Pub Date: July 19th, 2012
ISBN: 978-0-525-95261-9
Publisher: Dutton

In this Crichton-esque thriller, a female scientist specializing in ant intelligence is drawn into a nightmarish plot involving swarming drones launching terrorist strikes on U.S. soil—on their own, not as programmed by humans.

To myrmecologist Linda McKinney's dismay, her findings on the social behavior of the murderously territorial weaver ant—Oecophylla longinoda—have become the basis for the technology behind the drones. She is doing field research in Tanzania when her living quarters are bombed and she is abducted—not by the enemy, but by a secret force headed by a rogue special operations soldier called Odin.
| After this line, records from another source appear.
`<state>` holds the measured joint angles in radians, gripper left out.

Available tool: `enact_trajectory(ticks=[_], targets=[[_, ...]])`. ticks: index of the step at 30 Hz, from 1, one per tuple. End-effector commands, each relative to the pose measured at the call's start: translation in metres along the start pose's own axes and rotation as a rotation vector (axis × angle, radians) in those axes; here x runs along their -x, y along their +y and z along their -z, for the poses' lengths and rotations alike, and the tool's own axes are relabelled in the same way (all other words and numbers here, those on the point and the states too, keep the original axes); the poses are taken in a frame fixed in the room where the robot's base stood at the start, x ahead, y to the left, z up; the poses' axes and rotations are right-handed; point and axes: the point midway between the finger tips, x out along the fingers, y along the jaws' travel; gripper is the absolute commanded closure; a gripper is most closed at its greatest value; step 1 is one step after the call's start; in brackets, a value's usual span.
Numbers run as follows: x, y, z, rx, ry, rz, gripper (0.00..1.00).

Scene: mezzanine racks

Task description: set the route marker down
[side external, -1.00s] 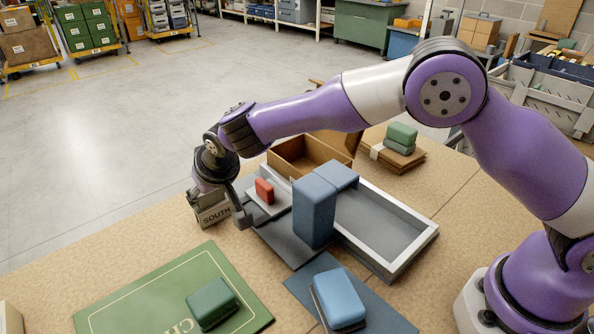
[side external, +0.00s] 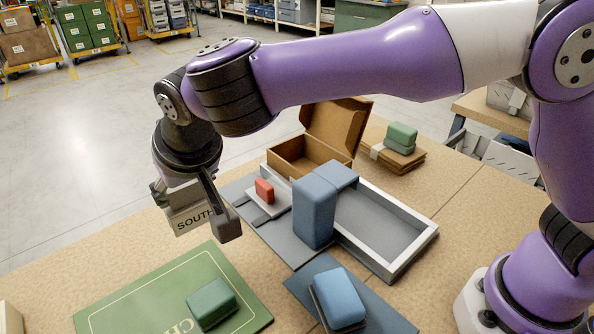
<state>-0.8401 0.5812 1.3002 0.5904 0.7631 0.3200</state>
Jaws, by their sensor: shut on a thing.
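The route marker is a grey block lettered "SOUTH" (side external: 189,222). My gripper (side external: 196,212) is shut on it, with one finger at each side. The marker hangs slightly tilted above the left part of the table, behind the green mat (side external: 150,285) in the side view. A gap under it cannot be measured from this view. Its far side is hidden by my gripper.
A green block (side external: 212,303) lies on the green mat. A blue block (side external: 338,298) is on a dark mat.

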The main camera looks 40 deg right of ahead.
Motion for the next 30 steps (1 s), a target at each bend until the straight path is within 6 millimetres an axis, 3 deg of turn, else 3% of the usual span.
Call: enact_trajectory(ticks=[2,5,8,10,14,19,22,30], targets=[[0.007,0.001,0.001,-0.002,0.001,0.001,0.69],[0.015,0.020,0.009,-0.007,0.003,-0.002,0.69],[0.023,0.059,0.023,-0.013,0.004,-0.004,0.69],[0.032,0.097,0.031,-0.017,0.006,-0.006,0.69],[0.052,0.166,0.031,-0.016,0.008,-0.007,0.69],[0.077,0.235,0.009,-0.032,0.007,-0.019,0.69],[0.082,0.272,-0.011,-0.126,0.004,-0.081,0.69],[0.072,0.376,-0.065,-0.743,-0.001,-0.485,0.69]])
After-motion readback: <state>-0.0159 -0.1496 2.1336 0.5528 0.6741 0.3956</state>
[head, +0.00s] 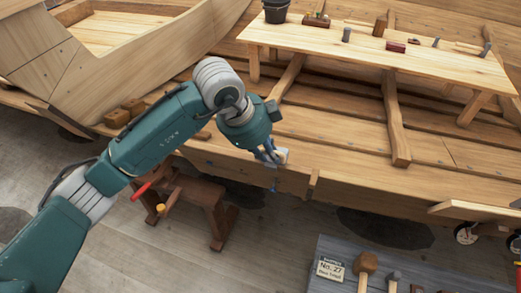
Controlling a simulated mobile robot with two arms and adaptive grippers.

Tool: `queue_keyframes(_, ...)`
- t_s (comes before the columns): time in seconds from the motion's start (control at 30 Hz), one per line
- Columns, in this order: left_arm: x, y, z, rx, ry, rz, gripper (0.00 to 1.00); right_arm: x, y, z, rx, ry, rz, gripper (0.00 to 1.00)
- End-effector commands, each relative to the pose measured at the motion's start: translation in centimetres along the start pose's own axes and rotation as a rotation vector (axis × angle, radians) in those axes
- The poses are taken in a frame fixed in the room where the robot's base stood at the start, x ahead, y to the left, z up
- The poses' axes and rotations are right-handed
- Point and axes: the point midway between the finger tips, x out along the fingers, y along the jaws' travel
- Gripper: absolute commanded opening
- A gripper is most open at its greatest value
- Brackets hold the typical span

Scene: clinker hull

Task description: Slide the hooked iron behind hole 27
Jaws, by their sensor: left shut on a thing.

Her death is faked to protect her from the faceless terrorists and to use her as bait to draw them out. McKinney enters into a frightening limbo existence in which she doesn't know what is happening, where she is or whom to trust. After escaping Odin's group, or thinking she has, she witnesses horrors that convince her he's on the side of good, and she works with him to expose the threat the drones represent. At a time when the military relies increasingly on drone intelligence and firepower in the war on terrorism, this thriller is eerily unsettling, if not quite plausible. Suarez, who established himself as a cyberthriller go-to author with Daemon (2009) and Freedom (2010), feeds his story with just the right amount of techno know-how, taking care not to overwhelm the human dimensions of the story (even if two cyberravens who fly around spying on people are the book's most interesting characters). Those with uneasy feelings about their trackable cellphones will be even more fearful after reading about the uses to which their easily accessible IMEI numbers can be put.

A confident thriller that leaves us wondering not whether its fictional premise will one day become reality, but when.